Take every line that has the string "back" and copy it out.

→ **SUPPLIED INFORMATION**:
━━━━━━━━━━━━━━━━
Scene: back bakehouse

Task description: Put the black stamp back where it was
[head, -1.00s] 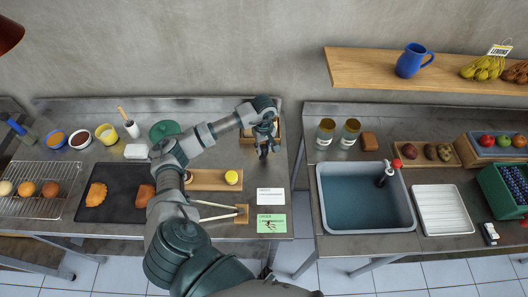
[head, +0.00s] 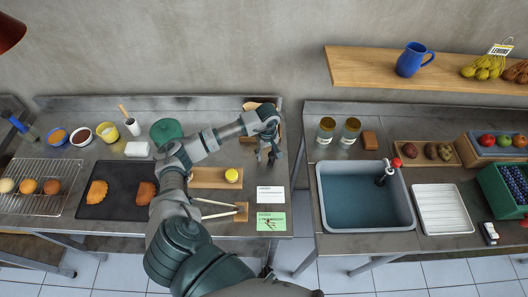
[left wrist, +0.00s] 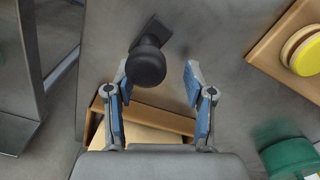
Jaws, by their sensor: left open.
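The black stamp (left wrist: 148,66) stands on the grey counter in the left wrist view, its round knob toward the camera and its flat dark base (left wrist: 154,31) beyond. My left gripper (left wrist: 158,82) is open, with the knob between and slightly beyond its fingertips, nearer the left finger. Whether that finger touches the knob I cannot tell. In the head view my left gripper (head: 266,155) hangs over the right end of the left counter. I cannot make the stamp out there. My right gripper is not in view.
A wooden box (head: 254,105) stands behind the gripper. A wooden board (head: 205,178) with a yellow round piece (head: 231,176) lies to its left. A white card (head: 270,195) and a green card (head: 264,222) lie in front. A gap separates this counter from the sink (head: 321,205).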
━━━━━━━━━━━━━━━━
→ **ANSWER**:
Scene: back bakehouse
Task description: Put the black stamp back where it was

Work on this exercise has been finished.